### SHORT TASK
Review the listing and copy each line that holds the word "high".

### DATA EXTRACT
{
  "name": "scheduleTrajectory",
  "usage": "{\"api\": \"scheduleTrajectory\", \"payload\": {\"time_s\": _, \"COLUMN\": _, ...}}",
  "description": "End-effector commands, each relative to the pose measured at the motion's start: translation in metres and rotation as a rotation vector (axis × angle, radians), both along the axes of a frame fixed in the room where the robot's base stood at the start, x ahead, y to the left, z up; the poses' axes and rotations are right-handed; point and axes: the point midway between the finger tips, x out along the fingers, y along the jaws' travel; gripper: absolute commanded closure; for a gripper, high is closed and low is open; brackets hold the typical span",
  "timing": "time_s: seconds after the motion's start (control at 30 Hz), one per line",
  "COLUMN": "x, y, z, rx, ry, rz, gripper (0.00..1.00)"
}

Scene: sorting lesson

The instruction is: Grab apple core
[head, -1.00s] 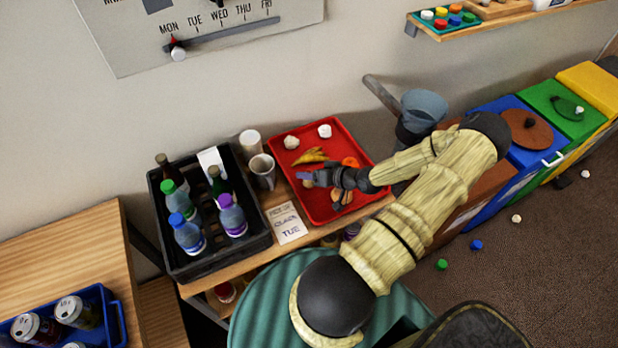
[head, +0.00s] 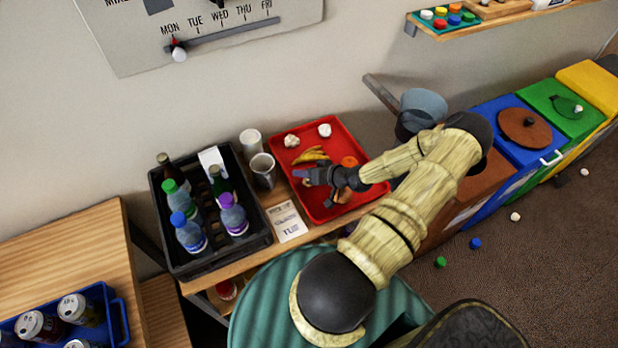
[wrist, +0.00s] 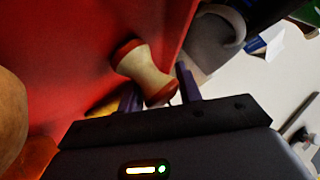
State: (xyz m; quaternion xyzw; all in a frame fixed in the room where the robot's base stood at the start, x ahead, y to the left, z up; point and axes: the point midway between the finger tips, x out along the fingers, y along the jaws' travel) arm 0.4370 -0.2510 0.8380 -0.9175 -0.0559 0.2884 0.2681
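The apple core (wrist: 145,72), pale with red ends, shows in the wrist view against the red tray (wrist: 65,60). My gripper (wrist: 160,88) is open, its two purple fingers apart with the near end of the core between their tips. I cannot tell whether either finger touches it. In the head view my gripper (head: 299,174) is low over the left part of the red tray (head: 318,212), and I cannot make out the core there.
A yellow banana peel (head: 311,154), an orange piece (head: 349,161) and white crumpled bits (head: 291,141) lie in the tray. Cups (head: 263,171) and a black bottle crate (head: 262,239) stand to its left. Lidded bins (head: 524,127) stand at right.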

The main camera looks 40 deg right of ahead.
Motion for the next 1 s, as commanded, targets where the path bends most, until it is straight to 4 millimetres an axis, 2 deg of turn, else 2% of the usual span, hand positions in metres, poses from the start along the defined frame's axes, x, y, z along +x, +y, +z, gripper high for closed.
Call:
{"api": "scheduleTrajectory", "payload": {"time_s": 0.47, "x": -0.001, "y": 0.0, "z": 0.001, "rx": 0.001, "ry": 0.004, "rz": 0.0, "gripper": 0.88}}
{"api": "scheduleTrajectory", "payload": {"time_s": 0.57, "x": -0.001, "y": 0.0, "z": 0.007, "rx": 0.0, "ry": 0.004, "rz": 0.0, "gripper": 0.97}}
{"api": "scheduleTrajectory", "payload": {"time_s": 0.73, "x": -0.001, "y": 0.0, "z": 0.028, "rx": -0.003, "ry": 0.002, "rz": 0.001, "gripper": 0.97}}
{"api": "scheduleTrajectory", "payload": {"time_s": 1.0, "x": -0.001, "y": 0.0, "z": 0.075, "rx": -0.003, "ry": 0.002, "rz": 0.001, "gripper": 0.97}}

### EXPECTED ANSWER
  "description": "End-effector commands, each relative to the pose measured at the motion's start: translation in metres and rotation as a rotation vector (axis × angle, radians), both along the axes of a frame fixed in the room where the robot's base stood at the start, x ahead, y to the left, z up; the poses' axes and rotations are right-handed; point and axes: the point midway between the finger tips, x out along the fingers, y along the jaws' travel; gripper: absolute commanded closure; for a gripper, high is closed and low is open; brackets hold the typical span",
Motion for the next 1 s, as commanded, targets where the path bends most, until it is straight to 4 millimetres an axis, 2 deg of turn, else 2% of the usual span, hand positions in metres, poses from the start along the defined frame's axes, x, y, z along +x, +y, +z, gripper high for closed.

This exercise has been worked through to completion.